*Task to carry out*
Reproduce the lines below from the one that contains "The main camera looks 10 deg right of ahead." through the end, inclusive, and add nothing.

*-*-*

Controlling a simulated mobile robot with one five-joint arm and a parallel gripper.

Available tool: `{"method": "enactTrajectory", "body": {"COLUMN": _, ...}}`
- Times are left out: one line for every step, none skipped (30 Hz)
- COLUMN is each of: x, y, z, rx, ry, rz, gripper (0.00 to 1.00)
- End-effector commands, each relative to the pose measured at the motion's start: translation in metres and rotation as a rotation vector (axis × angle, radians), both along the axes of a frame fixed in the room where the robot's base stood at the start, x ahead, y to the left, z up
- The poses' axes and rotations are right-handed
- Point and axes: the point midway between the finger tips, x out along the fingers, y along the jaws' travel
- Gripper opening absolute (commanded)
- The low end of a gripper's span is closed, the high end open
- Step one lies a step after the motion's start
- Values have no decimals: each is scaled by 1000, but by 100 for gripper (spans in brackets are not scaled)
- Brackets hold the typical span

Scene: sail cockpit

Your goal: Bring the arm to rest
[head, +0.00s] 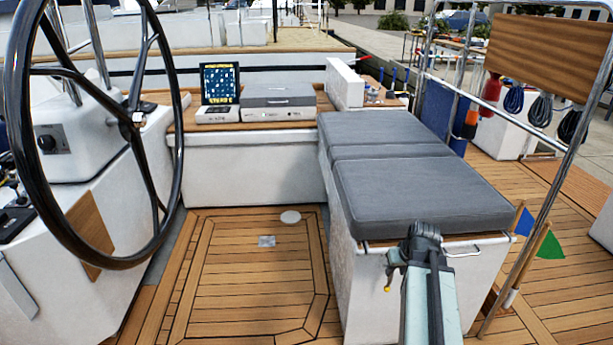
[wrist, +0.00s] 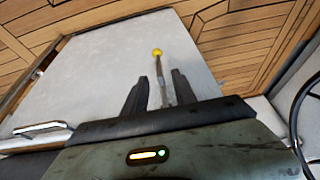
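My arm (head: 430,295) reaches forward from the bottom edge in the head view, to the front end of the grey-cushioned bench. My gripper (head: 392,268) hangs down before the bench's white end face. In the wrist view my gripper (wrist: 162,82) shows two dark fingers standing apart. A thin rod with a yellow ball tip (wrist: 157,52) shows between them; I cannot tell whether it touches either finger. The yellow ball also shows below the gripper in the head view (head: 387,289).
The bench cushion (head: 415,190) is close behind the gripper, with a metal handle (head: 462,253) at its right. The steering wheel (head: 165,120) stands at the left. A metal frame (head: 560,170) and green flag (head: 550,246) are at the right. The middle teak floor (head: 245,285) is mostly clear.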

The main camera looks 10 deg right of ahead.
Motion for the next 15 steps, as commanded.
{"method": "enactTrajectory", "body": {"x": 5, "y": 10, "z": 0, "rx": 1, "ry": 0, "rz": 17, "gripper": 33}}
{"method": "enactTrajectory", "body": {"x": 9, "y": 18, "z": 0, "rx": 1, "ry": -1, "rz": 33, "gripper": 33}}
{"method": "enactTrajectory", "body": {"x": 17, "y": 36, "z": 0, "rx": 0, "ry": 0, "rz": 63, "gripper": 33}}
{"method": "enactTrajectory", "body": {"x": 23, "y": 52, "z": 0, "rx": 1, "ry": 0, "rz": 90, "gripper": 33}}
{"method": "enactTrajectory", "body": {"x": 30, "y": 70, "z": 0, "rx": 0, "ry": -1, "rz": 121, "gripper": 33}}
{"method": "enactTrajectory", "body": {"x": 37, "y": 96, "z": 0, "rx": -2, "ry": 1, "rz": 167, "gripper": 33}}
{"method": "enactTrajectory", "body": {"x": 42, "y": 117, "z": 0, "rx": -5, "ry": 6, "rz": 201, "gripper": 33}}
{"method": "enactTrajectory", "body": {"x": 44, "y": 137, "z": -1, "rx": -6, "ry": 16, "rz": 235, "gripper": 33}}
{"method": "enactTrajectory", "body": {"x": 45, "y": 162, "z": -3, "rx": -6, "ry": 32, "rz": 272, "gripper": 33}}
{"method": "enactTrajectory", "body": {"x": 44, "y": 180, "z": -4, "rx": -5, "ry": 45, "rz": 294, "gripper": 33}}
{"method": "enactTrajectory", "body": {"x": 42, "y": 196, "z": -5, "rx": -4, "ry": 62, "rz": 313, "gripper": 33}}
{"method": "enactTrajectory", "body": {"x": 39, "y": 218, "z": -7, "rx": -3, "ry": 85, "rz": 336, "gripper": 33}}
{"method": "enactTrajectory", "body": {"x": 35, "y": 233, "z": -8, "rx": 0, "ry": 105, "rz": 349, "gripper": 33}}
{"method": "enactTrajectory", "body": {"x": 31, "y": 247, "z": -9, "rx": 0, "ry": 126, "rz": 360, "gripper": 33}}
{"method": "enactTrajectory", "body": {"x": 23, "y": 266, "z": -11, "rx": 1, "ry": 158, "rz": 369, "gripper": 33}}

*-*-*

*Response to this task*
The main camera looks 10 deg right of ahead.
Motion for the next 15 steps, as commanded.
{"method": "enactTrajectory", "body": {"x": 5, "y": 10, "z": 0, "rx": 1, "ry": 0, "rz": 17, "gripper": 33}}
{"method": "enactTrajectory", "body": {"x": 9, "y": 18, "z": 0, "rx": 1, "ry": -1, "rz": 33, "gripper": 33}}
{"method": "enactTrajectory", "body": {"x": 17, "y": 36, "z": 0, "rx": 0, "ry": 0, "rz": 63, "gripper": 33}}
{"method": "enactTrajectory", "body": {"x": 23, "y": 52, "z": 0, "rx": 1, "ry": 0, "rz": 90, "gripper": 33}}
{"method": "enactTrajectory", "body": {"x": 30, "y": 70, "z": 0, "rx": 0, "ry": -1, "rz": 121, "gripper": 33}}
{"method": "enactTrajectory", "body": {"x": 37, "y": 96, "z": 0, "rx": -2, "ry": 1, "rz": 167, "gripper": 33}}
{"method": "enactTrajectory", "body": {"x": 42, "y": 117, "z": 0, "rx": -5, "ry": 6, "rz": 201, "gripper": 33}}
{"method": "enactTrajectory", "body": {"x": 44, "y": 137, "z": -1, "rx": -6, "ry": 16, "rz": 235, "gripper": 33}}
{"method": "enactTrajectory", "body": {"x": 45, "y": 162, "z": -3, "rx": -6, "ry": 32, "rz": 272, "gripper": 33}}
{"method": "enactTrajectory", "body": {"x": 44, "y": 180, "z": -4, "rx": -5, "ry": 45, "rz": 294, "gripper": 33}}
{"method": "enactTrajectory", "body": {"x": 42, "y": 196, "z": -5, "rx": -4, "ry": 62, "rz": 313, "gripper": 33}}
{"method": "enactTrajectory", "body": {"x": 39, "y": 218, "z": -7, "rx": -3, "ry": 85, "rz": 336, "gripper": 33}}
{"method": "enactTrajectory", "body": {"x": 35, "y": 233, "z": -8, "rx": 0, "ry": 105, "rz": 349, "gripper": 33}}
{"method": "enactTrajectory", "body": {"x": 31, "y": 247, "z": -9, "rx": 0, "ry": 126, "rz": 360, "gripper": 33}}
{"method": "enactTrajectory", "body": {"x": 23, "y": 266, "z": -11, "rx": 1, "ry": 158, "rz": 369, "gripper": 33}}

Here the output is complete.